Norman Steinberg started his career with a bang by having a credit on Blazing Saddles. And his next big credit would be the purposefully sitcom-esque My Favorite Year. But, then he did Johnny Dangerously and Wise Guys back to back before diving deep into television with Doctor Doctor

Thus was created Wise Guys, one of the least DePalma movies ever to be made by Brian DePalma. Hot off Body Double, Scarface, Blow Out, and Dressed to Kill, DePalma would delve into a comedy that bore almost none of his signature trademarks. Wise Guys felt likemore like a movie for hire than a film that DePalma actually felt passionate about. And, besides next year's The Untouchables, this is the beginning of the forgettable DePalma era that would extend until 2002's Femme Fatale. And, yes, there is a movement to reclaim Snake Eyes, even though it is a largely flawed film.

The main flaw here is that DePalma is asleep at the wheel. He seems baffled by the screwball comedy. Joe Piscapo and Danny DeVito ride ripshod all over the place. DeVito is in a territory of semi-hyper good-hearted numbskull for almost the entire movie, and it seems almost unnatural for him. Meanwhile, Piscapo is just running around as the dimwitted straight man to all this. It becomes almost aimless. The script does DeVito no favors either by not allowing him to be his trademark asshole (which he is amazing at, BTW) until the finale. 

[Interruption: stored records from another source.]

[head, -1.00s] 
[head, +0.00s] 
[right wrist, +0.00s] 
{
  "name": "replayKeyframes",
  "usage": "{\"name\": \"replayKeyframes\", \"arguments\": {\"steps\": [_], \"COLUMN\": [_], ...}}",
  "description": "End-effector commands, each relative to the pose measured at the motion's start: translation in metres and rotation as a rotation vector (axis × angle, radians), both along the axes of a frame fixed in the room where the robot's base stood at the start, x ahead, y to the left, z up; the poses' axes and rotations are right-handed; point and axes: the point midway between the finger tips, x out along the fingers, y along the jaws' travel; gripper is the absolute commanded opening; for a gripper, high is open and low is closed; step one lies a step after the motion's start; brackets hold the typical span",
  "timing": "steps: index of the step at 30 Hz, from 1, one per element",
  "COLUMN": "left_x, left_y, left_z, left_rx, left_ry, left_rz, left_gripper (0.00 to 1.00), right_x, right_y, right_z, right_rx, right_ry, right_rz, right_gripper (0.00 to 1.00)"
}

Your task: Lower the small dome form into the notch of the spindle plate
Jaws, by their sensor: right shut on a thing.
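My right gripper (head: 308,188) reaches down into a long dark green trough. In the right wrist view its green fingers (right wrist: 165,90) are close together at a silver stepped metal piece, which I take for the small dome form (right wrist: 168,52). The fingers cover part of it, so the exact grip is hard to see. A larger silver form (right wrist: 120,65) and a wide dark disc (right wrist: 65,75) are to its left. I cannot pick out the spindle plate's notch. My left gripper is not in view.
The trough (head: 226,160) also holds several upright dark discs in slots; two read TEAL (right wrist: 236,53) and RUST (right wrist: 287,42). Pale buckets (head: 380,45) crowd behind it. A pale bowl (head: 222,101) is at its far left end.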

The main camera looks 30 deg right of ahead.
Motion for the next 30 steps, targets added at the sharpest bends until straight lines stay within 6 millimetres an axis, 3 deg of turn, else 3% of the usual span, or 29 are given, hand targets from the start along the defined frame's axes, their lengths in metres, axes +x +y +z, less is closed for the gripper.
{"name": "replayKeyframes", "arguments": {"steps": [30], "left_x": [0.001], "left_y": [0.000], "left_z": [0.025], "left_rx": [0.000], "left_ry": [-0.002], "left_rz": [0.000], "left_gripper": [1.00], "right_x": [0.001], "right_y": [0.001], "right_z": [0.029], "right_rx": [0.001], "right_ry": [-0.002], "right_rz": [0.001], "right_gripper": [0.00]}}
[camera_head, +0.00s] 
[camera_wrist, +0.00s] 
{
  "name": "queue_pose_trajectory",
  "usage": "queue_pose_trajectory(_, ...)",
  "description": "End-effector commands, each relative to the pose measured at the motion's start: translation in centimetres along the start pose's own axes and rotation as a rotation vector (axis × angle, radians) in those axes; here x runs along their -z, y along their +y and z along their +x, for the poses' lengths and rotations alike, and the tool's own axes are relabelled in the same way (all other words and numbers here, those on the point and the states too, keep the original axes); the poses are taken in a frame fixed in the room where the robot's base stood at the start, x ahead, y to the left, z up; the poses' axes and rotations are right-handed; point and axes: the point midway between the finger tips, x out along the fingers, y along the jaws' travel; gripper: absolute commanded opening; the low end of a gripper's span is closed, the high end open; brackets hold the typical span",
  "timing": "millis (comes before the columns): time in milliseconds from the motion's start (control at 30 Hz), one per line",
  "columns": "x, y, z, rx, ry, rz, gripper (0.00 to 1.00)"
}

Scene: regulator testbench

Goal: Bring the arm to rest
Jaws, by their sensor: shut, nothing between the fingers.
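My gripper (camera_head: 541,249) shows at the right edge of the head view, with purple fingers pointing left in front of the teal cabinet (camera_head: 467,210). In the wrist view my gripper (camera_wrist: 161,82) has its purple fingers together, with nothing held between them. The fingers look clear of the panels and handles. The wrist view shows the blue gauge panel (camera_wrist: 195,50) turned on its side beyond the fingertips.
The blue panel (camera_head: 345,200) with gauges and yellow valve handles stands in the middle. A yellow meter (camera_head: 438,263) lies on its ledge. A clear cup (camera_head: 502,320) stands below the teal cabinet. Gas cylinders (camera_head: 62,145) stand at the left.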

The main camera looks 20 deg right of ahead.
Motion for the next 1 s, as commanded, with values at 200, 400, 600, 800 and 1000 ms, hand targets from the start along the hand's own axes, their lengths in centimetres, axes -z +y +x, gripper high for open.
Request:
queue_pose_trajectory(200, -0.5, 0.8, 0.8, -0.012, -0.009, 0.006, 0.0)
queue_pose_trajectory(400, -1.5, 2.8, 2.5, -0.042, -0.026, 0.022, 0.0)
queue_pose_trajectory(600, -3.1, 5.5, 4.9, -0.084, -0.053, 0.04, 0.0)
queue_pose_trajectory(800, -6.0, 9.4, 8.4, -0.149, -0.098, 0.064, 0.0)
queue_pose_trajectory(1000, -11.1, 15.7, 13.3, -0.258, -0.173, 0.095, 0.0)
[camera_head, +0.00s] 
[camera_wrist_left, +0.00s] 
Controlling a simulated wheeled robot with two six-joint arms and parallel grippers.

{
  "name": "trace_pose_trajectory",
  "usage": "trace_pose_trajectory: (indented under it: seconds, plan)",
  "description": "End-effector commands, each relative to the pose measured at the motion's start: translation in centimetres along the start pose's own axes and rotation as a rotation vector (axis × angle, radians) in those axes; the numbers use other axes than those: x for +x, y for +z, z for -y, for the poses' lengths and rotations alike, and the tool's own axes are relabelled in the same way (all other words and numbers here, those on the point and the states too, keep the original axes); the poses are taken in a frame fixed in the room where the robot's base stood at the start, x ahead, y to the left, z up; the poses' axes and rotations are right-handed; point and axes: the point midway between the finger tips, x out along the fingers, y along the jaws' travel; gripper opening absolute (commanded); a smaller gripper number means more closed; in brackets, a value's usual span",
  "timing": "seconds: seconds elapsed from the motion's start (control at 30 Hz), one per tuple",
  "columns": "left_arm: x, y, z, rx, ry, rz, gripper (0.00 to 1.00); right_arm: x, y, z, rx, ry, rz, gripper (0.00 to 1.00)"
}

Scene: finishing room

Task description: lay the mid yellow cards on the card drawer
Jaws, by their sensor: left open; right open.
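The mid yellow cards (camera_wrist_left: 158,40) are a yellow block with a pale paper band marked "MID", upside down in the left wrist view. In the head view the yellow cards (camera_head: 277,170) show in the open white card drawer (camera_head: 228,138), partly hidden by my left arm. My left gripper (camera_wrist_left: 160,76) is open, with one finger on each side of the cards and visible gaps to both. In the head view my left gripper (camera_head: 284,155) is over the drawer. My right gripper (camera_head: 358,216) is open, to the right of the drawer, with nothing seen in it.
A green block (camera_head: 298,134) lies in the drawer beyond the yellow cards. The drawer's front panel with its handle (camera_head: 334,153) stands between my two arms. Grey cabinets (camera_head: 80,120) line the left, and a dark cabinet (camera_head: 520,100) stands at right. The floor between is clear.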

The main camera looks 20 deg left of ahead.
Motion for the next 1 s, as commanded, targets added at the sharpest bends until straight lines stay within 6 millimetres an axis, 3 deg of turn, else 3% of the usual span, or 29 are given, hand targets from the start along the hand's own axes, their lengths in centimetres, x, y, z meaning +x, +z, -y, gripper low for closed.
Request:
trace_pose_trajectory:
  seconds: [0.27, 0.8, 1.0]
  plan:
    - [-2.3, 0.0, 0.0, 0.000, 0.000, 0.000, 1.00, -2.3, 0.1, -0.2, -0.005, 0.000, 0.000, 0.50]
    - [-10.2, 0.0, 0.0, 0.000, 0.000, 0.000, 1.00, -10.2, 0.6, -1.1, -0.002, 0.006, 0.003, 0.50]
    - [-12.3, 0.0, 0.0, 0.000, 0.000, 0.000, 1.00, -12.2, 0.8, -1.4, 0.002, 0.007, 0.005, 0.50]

The fact that so many people (screenwriters, actors, maybe even crew) were ported over from Johnny Dangerously also gives this the air of an unnecessary film. Sure, they updated the satire of Johnny Dangerously to the 80s and made it a moron movie instead of a screwball. Also, Wise Guys is not a parody but a straight-up comedy. But, you have the screenwriter and two of the stars (both DeVito and Piscapo) returning from the earlier film, plus several of the co-stars. And, it makes you wonder, "why?"

Wise Guys isn't a terrible movie. It just isn't worth anything. This is a huge throwaway of DePalma's career. What makes it almost interesting is how rote it is, and how it will foretell the extreme terribleness that DePalma would put forward with his misfire The Bonfire of the Vanities.